TASK OBJECTIVE — Repeat exactly, and only, the lines from the one that contains "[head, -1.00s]" through the one that contains "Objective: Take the", both ends included.

Robot control records:
((

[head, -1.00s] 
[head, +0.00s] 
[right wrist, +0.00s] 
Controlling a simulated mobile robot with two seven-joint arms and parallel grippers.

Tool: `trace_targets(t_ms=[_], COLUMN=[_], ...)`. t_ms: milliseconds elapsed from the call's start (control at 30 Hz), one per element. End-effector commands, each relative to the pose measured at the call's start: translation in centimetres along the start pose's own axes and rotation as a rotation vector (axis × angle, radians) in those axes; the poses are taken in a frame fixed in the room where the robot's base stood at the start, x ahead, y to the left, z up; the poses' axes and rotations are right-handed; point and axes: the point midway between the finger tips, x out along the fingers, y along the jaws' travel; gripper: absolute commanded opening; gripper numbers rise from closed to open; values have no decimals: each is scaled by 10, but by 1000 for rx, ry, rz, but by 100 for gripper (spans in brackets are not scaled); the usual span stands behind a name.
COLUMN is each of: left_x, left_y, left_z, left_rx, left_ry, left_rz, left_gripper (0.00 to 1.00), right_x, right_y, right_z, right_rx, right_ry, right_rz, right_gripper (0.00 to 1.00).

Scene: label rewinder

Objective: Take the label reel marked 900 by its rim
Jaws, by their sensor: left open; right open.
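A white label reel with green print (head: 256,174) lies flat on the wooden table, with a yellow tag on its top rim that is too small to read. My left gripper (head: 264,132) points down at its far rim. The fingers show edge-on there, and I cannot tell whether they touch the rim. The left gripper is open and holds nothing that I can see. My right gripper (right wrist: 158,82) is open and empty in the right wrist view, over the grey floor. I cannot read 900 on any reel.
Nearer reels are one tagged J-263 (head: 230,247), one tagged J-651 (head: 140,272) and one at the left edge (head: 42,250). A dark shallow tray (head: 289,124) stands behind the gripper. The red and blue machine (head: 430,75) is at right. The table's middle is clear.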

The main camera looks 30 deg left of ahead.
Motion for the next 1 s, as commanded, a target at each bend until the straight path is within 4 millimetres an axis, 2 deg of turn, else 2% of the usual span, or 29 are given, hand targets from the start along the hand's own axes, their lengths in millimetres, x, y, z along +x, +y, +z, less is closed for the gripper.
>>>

))
((

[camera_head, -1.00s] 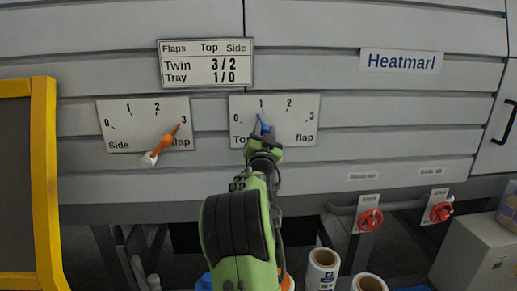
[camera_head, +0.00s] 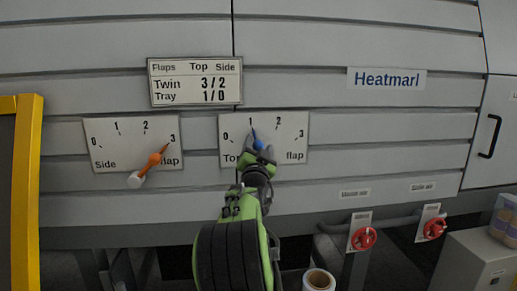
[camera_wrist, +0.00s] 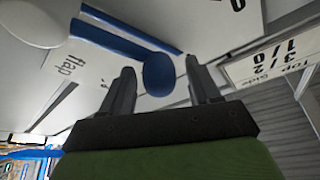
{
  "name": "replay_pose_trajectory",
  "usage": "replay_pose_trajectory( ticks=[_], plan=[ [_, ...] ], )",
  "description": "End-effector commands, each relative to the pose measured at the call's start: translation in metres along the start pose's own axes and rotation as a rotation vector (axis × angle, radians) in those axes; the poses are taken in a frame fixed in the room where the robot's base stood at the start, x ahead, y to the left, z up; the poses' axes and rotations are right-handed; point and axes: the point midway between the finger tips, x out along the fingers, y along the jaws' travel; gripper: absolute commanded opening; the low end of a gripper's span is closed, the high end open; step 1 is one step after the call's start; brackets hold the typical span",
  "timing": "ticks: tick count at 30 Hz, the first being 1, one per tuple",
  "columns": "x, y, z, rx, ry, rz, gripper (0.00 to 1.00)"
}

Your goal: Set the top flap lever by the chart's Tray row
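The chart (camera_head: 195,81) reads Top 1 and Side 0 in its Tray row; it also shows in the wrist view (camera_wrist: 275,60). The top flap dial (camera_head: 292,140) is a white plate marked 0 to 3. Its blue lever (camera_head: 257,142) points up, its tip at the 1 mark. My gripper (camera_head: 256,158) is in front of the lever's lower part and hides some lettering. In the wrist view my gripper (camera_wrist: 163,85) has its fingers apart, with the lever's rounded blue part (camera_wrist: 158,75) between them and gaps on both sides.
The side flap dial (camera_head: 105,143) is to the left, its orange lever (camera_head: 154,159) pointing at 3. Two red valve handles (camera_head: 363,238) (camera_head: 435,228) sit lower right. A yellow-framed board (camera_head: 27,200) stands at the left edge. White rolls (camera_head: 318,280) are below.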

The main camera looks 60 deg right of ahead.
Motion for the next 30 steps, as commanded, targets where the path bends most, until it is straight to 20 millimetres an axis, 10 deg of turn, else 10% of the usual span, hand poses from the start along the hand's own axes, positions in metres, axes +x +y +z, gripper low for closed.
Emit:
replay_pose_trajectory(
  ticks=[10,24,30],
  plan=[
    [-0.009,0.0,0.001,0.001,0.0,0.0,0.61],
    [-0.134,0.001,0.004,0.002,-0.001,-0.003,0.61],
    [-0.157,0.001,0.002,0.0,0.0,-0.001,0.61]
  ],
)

))

SOLUTION TO THIS PROBLEM —
[head, -1.00s] 
[head, +0.00s] 
[right wrist, +0.00s] 
Controlling a simulated mobile robot with two seven-joint arms and parallel grippers.

Tool: `trace_targets(t_ms=[_], COLUMN=[_], ...)`. t_ms: milliseconds elapsed from the call's start (control at 30 Hz), one per element. End-effector commands, each relative to the pose measured at the call's start: translation in centimetres along the start pose's own axes and rotation as a rotation vector (axis × angle, radians) in those axes; the poses are taken in a frame fixed in the room where the robot's base stood at the start, x ahead, y to the left, z up; the poses' axes and rotations are right-handed; point and axes: the point midway between the finger tips, x out along the fingers, y along the jaws' travel; gripper: absolute commanded opening; gripper numbers rise from closed to open; values have no decimals: each is scaled by 10, but by 1000 for rx, ry, rz, but by 100 for gripper (spans in brackets are not scaled); the usual span stands behind a name.
COLUMN is each of: left_x, left_y, left_z, left_rx, left_ry, left_rz, left_gripper (0.00 to 1.00), right_x, right_y, right_z, right_rx, right_ry, right_rz, right_gripper (0.00 to 1.00).

Scene: label rewinder

Objective: Take the label reel marked 900 by its rim

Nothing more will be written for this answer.